If $M$ is an $R$ module, then why is the set $rM = \{rm : m\in M\}$ not an $R$ module if $R$ is not commutative?

Question

I am able to prove that $rM$ is a module over $R$ if $R$ is commutative. Which property of modules fails to hold if $R$ is not commutative? Or is there a problem in defining the action of $R$ on $rM$? Here $R$ is a ring with unity.

Answer 1

If $M$ is a two-sided $R$-module, then $rM$ is a right $R$-module. But of course, you probably mean that $M$ is only a left $R$-module. Then, how do you know that for $m\in M$ and $x\in R$, $x\cdot rm=rn$ for some $n\in M$? However, if $r$ is a central element of $R$, then yes, $rM$ is a left $R$-module. (In particular, if $R$ is commutative, every element of $R$ is central, and this gives the result you already know.)

Note that I assume that you want to have the action of $R$ on $rM$ to be induced by the action of $R$ on $M$. If you want an arbitrary action, then there probably is, depending on $R$ and $M$ (the trivial $R$-action $x\cdot rm=0$ for all $x\in R$ and $m\in M$ is one possible choice, but you probably don't want that).

Consider $R$ to be the ring of $2\times 2$ real matrices. Let $M$ be the left ideal (which is a left module) consisting matrices of the form $$\begin{pmatrix}*&0\\*&0\end{pmatrix}.$$ (The asterisks need not be equal.)

Take $r=\begin{pmatrix}1&0\\0&0\end{pmatrix}$. Then, $rM$ consists of all matrices of the form $$\begin{pmatrix}*&0\\0&0\end{pmatrix}.$$ It is an easy exercise to show that this is not a left ideal (or a left module) with the action of $R$ inherited from $M$.

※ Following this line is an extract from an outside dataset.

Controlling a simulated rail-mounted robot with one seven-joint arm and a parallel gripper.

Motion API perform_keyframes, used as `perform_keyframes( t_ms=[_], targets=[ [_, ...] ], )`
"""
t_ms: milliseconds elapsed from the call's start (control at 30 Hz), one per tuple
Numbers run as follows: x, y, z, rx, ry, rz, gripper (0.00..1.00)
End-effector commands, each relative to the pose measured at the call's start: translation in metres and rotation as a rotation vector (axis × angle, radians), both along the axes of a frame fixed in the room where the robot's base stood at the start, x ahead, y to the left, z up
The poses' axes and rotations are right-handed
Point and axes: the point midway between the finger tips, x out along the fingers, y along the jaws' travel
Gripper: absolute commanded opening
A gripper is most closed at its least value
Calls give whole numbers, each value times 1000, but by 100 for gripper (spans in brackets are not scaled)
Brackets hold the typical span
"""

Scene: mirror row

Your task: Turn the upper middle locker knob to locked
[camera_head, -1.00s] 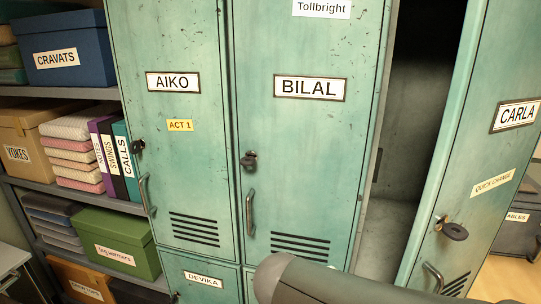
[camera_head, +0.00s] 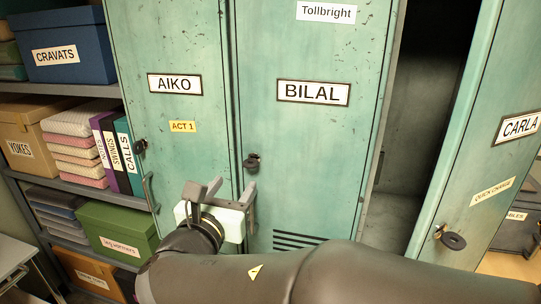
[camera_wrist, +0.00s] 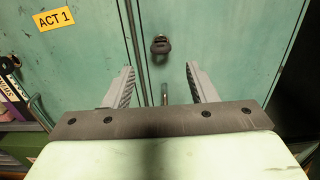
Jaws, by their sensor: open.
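The upper middle locker door, labelled BILAL (camera_head: 313,92), is shut. Its dark knob (camera_head: 252,162) sits near the door's left edge, above the handle. In the wrist view the knob (camera_wrist: 161,46) shows beyond and slightly above the gap between my fingertips. My gripper (camera_head: 231,187) is open and empty in front of the doors, a little below and left of the knob in the head view. The fingers do not touch the knob. The lower part of the BILAL door and most of its handle are hidden by my arm in the head view.
The AIKO door (camera_head: 174,84) on the left is shut, with its own knob and handle. The CARLA door (camera_head: 518,126) on the right stands open, swung outward, with a dark knob (camera_head: 450,238). Shelves with boxes (camera_head: 75,48) and folders stand at the far left.

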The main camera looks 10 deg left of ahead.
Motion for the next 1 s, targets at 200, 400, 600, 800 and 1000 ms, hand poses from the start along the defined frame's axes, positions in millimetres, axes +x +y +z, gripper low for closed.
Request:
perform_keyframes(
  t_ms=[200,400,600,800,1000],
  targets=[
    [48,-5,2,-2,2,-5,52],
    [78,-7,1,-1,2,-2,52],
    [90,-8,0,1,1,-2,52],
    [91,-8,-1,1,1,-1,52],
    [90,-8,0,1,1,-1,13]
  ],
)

If you want to put a different $R$-action on $rM$, then note that every unitary left $R$-module is a direct sum of copies of the standard $R$-module $V=\Bbb{R}^2$ (where $R$ acts on $V$ by matrix multiplication). This means: for a vector space $U$ of finite dim $k$, there exists a unitary $R$-module structure on $U$ if and only if $k$ is even. Our set $rM$ is a $1$-dim vector space, so it cannot have a unitary left $R$-action. This means $rM$ can only have the trivial $R$-action.

Answer 2

It fails in general stability for scalar multiplication: you should have, for any $\lambda\in R$ and any $m\in M$, $$\lambda(rm)=r m'$$ for some $m'\in M$. This is true if the ring is commutative $(m'=\lambda m)$ or if $M$ is a a divisible $R$-module.